Martin von Loewis loewis@informatik.hu-berlin.de
Mon, 4 Sep 2000 20:13:57 +0200 (MET DST)


> > In Python 2, unicode strings are a separate type from byte strings.
> > The catalog objects will have two methods, one for retrieving a byte
> > string, as it appears in the mo file, and one for retrieving a unicode
> > string.  It is then the application developer's choice whether his
> > application can deal with Unicode messages on output or not.
> 
> You are merely re-stating that there is a special API for Unicode, here.
> I got this already! :-).  My question is about why it is necessary.

Which part do you deem unnecessary? The part returning a byte string,
or the part returning a Unicode string?

> Yes, it is described in the PO file header (the translation of the empty
> string).  The idea is to convert KOI-8 (or whatever) while retrieving
> the translation.  Most of the time, the conversion will be to Unicode.
> In some very rare cases, like for Netherlands, ASCII is sufficient.
> This all can be done automatically, I do not see why we need two
> APIs.

So you are proposing that an application cannot tell in advance what
the return type of _ will be? In some application, writing

header = '\x01\x01'
body   = _('warning')
messgage = header + body

Will this work or not? Anwer: It depends. In the Netherlands, it will
work, elsewhere, it won't.

> I thought Python 2.0 was to come with a comprehensive set of conversion
> routines for doing such things.  If we ever find that one is missing,
> we might try to add it, shouldn't we?

I think it was decided not to include the JIS something tables in the
Python 2 distribution, because they are too large to include.

> > Also, how would goal language determine whether Unicode is a better
> > representation for messages than some MBCS?
> 
> Oh, no doubt that this may yield to hot debates.  

I did not really ask for an opinion, I asked for an algorithm:

def mbcs_p(parameters):
  your code here

> For translation purposes, I thought Python was to produce either ASCII
> or UTF-8 rather automatically on output.  It is likely to produce a mix,
> as the original strings are written in ASCII most of times, which do not
> get all translated.

In Python 2.0, developers should be aware at all times whether they
operate on Unicode strings or on byte strings. Python will try to do
the right thing if there is a clear right thing, and try to raise
exceptions whenever it is not so clear what the right thing would be.

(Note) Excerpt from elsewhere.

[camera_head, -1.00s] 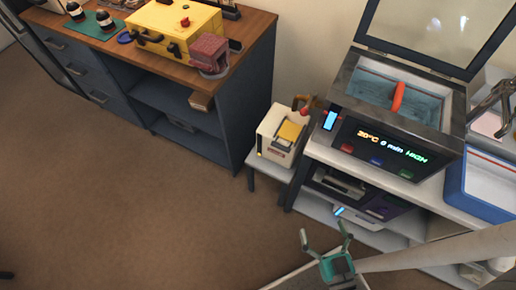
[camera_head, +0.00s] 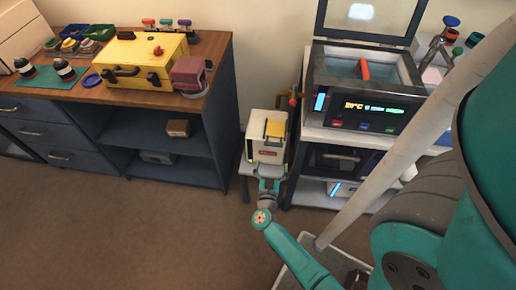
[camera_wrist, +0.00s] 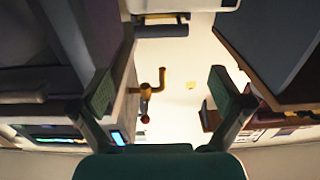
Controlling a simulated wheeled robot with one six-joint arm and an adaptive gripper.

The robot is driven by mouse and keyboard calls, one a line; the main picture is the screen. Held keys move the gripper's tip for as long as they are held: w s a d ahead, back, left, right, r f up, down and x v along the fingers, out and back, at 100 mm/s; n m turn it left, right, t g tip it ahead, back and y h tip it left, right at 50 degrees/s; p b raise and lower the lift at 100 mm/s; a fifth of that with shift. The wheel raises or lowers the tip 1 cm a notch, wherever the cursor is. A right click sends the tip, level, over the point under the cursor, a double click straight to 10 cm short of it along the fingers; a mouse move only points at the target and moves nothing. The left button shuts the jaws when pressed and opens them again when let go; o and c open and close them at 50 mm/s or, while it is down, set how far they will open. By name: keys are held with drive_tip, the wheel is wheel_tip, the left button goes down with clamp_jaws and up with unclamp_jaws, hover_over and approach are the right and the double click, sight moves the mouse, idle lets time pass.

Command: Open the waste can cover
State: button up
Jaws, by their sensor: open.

Having an API that sometimes returns Unicode strings and sometimes
byte strings (depending on environment variables (!)) would be just
terrible.

> If something else is needed on output, I thought the intent was to
> override UTF-8 as an output encoding, yet still use Unicode
> internally, instead of any MBCS, taking advantage of all the magic
> Python 2.0 will have in that respect.

Maybe it's a terminology issue: I consider UTF-8 as a MBCS (multi-byte
character set); UTF-8 strings are byte strings, not Unicode strings.

> Otherwise, you have to make your Python script aware of those coding
> a lot more, internationalisation becomes much more intrusive in your
> sources, while we wanted it to be as light weight as possible.

I simply want to give users a choice. If they chose to "let's try
Unicode", they have the choice. If they find it all works,
well. Otherwise, they can go for byte strings, with a different set of
limitations.

Regards,
Martin